GIVEN TASK
Find and copy lines holding "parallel".

(Rows from a robot dataset)
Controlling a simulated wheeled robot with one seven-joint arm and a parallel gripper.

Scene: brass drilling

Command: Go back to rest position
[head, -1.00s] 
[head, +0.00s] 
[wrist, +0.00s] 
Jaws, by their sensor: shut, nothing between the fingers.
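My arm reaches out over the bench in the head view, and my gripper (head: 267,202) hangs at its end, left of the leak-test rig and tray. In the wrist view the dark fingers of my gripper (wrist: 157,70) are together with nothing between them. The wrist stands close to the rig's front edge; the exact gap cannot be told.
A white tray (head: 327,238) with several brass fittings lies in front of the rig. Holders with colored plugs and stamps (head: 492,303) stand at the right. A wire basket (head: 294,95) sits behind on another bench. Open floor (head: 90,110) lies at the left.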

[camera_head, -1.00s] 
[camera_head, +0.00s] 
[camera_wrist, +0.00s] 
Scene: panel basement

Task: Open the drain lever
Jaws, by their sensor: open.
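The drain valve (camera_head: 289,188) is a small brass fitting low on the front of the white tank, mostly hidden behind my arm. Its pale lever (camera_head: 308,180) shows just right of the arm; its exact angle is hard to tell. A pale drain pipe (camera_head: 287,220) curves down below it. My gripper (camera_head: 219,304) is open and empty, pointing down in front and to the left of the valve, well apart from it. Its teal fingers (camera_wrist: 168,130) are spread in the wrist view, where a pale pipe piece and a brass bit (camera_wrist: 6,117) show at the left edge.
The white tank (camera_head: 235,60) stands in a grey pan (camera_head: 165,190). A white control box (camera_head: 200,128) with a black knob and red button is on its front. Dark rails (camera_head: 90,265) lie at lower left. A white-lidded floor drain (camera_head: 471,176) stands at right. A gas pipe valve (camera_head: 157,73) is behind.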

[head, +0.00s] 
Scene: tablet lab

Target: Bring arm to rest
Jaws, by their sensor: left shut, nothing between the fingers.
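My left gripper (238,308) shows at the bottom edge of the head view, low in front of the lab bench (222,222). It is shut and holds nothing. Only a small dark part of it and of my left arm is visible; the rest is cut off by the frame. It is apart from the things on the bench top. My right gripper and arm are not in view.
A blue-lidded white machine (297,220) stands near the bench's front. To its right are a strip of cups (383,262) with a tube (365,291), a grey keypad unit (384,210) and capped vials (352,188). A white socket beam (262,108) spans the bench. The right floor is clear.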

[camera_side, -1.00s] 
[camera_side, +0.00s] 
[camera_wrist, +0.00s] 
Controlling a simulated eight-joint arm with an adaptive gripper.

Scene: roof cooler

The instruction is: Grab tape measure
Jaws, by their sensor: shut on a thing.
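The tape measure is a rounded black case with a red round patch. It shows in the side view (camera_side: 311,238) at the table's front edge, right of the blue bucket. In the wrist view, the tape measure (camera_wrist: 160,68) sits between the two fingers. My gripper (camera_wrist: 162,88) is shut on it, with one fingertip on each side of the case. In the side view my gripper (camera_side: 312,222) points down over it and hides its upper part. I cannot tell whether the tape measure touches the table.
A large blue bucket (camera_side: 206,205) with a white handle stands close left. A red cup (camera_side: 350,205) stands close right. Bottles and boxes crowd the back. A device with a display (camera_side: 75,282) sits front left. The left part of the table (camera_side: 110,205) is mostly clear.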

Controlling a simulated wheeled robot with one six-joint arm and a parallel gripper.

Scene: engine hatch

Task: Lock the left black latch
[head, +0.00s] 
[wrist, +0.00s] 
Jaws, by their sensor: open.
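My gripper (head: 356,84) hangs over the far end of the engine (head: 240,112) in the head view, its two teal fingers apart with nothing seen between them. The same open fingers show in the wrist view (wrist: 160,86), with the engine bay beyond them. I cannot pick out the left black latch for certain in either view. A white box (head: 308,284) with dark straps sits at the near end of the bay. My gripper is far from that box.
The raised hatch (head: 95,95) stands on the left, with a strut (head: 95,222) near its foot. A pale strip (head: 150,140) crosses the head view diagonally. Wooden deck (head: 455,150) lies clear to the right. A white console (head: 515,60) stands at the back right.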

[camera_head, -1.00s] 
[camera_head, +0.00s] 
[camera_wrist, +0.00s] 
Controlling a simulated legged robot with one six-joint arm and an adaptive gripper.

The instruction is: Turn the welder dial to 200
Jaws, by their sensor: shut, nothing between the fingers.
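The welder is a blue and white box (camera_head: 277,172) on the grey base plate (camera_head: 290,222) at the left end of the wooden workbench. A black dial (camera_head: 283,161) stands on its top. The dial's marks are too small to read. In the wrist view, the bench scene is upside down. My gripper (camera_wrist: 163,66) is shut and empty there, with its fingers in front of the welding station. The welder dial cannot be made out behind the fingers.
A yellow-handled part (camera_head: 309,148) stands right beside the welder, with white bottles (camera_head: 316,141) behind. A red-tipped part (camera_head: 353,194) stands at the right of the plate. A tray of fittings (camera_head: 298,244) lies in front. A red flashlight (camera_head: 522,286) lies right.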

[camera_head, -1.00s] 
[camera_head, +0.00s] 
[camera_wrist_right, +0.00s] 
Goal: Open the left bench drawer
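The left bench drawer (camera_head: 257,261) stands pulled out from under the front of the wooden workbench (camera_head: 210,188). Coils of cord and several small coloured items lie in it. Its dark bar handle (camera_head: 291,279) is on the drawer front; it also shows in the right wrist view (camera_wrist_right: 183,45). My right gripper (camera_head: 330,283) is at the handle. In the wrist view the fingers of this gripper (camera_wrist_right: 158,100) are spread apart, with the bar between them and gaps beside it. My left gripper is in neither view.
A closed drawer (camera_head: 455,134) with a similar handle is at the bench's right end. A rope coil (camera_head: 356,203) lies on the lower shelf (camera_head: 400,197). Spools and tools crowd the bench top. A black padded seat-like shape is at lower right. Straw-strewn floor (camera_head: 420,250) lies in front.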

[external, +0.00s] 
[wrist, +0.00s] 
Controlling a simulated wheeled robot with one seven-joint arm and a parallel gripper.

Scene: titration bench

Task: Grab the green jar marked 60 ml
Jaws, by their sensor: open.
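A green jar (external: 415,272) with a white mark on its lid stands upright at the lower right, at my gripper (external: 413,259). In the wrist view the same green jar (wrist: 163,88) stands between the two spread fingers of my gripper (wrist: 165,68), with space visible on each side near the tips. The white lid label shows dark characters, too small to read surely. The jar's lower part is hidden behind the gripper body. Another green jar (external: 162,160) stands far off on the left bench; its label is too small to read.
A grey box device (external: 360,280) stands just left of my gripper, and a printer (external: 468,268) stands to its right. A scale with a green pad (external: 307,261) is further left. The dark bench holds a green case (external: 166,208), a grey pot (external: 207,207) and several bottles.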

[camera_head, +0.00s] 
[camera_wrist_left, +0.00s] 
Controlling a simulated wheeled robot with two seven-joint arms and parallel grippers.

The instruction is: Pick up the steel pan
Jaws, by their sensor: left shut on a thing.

THE OUTPUT
Controlling a simulated wheeled robot with one seven-joint arm and a parallel gripper.
Controlling a simulated wheeled robot with one six-joint arm and a parallel gripper.
Controlling a simulated wheeled robot with one seven-joint arm and a parallel gripper.
Controlling a simulated wheeled robot with two seven-joint arms and parallel grippers.

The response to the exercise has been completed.